DATA PROVIDED —
□ □ □ □ □

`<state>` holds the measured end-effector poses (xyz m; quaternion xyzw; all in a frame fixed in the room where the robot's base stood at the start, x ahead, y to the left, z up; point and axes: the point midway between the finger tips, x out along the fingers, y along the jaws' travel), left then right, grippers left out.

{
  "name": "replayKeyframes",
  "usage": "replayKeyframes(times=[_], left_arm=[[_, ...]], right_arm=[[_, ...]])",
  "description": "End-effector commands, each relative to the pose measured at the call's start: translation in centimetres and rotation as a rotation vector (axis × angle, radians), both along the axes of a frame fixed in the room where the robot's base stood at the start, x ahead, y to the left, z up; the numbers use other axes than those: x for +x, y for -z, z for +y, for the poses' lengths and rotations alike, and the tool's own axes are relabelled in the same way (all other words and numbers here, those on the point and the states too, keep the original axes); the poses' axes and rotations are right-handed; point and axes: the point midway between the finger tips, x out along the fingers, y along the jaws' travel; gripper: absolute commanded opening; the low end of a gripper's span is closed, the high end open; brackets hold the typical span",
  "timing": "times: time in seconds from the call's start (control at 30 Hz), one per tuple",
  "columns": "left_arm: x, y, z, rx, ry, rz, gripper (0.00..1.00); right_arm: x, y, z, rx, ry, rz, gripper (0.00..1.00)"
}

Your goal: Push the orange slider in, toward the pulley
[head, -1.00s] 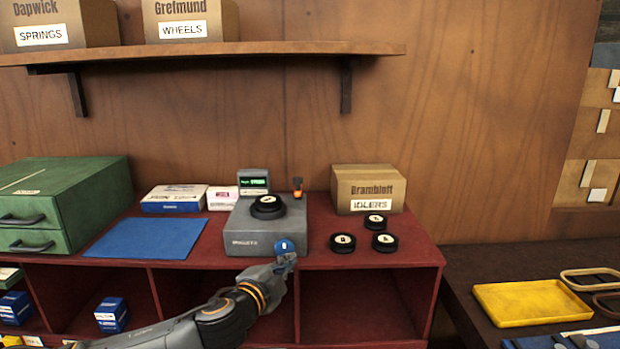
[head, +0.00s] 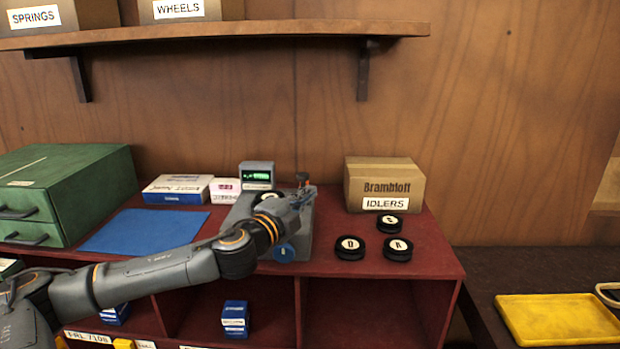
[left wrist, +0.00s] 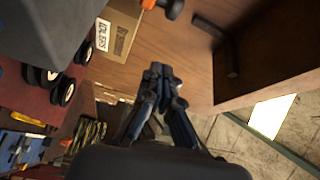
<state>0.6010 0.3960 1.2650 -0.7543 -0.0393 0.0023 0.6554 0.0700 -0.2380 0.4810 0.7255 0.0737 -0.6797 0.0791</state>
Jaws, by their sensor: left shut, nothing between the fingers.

□ □ □ □ □

TASK DIRECTIONS —
Copy every line above that includes the string "replayKeyframes".

OUTPUT —
  "name": "replayKeyframes",
  "usage": "replayKeyframes(times=[_], left_arm=[[_, ...]], right_arm=[[_, ...]])",

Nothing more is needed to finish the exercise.